Search This Blog

Loading...

Wednesday, July 29, 2015

MySQLTuner series part 3 - minimizing MySQL memory footprint

This is part 3 of the series on using MySQLTuner to optimize MySQL database performance and stability. Part 1 explains how to install and run MySQLTuner. Part 2 addresses the area of database defragmentation. This post illustrates how to manage MySQL memory footprint.

MySQLTuner output

MySQLTuner was used to analyze a WordPress database deployed on the LAMP platform (Linux, Apache, MySQL, PHP). The host was a VPS server with only 512 MB of memory.

$ perl mysqltuner.pl

If you scroll down to the Recommendations section of the above report, it is hard to miss the eye-catching message: 'MySQL's maximum memory usage is dangerously high. Add RAM before increasing MySQL buffer variables.'

Indeed, adding more RAM is often the cheapest and simplest solution to out-of-memory problems. By spending an extra $5 per month, I can upgrade my VPS server to have 1 GB of RAM. But, before you go spend your hard-earned money on RAM, let's explore some other ways to reduce MySQL's memory footprint.

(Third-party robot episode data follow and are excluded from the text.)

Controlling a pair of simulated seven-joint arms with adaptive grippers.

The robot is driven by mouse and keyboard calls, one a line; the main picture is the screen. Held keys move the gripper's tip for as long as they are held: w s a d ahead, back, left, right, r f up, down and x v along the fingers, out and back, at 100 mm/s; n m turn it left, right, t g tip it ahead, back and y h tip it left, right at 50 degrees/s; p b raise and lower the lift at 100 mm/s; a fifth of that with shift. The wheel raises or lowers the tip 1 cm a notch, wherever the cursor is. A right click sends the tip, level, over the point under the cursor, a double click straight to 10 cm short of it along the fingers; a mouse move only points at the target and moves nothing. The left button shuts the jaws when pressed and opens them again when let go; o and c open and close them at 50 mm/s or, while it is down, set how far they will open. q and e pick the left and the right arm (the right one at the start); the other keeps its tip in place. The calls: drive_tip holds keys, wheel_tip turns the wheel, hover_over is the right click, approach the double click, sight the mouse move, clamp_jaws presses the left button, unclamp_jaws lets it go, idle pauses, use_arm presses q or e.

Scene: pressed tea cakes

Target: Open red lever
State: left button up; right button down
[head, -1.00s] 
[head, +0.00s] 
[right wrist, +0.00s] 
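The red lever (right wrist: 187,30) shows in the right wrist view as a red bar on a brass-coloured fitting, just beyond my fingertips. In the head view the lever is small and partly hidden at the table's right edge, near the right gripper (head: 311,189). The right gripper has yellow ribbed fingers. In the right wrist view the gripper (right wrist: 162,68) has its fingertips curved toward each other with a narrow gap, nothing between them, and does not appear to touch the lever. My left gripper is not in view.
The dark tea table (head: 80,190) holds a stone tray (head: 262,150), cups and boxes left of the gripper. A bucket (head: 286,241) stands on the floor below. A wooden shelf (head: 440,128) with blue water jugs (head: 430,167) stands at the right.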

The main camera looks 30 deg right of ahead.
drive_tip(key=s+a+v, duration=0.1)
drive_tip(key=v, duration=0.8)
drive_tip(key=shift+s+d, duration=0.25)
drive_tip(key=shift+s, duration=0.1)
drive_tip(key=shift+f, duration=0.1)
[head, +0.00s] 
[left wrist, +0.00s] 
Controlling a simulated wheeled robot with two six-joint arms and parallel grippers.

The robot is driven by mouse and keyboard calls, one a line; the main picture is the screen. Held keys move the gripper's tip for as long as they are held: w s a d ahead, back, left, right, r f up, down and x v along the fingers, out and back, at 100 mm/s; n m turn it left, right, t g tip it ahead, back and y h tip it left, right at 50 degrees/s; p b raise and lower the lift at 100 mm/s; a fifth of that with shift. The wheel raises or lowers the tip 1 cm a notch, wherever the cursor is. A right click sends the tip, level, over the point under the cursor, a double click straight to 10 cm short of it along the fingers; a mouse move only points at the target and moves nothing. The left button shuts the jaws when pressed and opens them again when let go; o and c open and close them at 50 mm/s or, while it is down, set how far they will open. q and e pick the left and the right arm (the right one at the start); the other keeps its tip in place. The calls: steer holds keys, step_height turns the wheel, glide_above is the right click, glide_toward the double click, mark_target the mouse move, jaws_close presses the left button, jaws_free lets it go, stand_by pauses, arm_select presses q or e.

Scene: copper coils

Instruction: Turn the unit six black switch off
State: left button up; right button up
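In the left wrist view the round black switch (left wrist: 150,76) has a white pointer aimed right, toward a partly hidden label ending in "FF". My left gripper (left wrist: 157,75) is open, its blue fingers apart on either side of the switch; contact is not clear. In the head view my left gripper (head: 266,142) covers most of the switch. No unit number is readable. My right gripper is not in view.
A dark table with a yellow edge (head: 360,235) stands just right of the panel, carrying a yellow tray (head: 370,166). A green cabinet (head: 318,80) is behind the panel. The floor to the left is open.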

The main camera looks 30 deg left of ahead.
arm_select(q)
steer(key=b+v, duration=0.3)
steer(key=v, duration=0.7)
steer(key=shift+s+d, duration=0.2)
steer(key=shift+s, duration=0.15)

Maximum number of database connections

Lines that begin with two exclamation marks ('!!') are warnings. Note the following lines in the above Performance Metrics section:

-------- Performance Metrics --------------------------------------
...
[--] Up for: 36d 23h 28m 39s (758K q [0.237 qps], 53K conn, TX: 6B, RX: 98M)
[--] Total buffers: 192.0M global + 2.7M per thread (151 max threads)
[!!] Maximum possible memory usage: 597.8M (120% of installed RAM)
...
[OK] Highest usage of available connections: 8% (13/151)

According to the above warning, MySQL could potentially use up to 597.8 MB of RAM. Where did the number come from?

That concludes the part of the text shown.